[Start of Data for this task]

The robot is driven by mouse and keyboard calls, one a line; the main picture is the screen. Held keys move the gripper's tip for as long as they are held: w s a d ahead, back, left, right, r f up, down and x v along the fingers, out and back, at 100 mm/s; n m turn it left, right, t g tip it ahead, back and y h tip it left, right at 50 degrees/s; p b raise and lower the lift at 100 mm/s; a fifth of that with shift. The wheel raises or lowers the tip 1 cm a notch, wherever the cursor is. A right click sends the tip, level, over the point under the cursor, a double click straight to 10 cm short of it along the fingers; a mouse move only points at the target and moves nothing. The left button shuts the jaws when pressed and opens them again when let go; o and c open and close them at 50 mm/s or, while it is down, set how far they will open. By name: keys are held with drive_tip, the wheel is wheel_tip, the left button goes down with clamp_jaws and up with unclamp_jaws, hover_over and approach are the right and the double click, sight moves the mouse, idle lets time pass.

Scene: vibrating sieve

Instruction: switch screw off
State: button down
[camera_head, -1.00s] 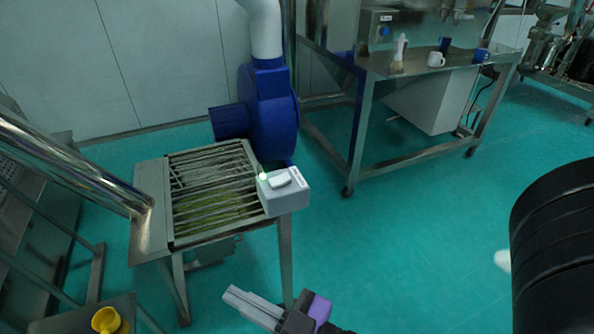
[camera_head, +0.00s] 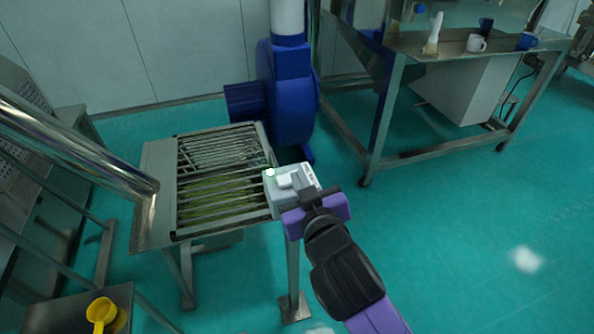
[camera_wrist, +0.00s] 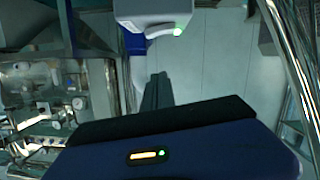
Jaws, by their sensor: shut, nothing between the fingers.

[End of Data for this task]
[Start of Data for this task]

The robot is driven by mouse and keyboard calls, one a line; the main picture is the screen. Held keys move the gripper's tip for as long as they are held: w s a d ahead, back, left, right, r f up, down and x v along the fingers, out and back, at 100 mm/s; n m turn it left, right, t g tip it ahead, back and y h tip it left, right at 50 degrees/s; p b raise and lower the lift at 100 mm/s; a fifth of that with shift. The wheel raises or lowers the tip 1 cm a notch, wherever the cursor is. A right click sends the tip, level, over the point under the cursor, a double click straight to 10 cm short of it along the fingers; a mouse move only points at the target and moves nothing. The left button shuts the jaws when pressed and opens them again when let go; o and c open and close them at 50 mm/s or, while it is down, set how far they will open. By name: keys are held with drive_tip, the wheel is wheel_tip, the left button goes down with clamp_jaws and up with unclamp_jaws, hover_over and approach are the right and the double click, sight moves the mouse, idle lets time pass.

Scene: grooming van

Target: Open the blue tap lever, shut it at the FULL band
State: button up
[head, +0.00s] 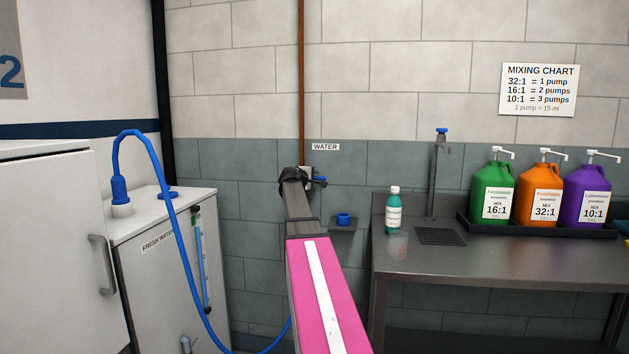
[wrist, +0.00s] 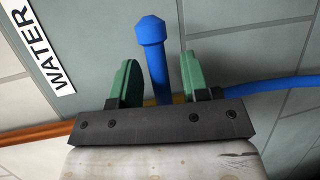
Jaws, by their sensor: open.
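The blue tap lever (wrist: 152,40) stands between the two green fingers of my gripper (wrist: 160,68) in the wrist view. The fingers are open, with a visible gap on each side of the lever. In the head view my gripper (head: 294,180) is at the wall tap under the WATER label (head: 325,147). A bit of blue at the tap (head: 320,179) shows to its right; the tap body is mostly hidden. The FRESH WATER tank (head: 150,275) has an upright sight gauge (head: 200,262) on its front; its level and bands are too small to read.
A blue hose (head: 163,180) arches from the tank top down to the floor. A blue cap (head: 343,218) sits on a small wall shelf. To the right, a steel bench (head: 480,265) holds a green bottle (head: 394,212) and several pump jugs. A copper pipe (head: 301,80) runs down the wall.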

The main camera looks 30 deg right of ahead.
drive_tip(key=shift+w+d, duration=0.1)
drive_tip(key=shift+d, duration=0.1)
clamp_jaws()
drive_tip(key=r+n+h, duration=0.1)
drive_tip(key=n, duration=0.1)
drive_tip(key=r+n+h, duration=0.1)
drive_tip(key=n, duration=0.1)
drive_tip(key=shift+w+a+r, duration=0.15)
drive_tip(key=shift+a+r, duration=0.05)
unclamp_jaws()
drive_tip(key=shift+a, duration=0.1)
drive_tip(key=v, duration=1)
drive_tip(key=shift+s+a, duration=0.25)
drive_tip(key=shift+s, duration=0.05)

[End of Data for this task]

# Stated goal
Show the lines that mention the word "Scene".

# Full answer
Scene: vibrating sieve
Scene: grooming van

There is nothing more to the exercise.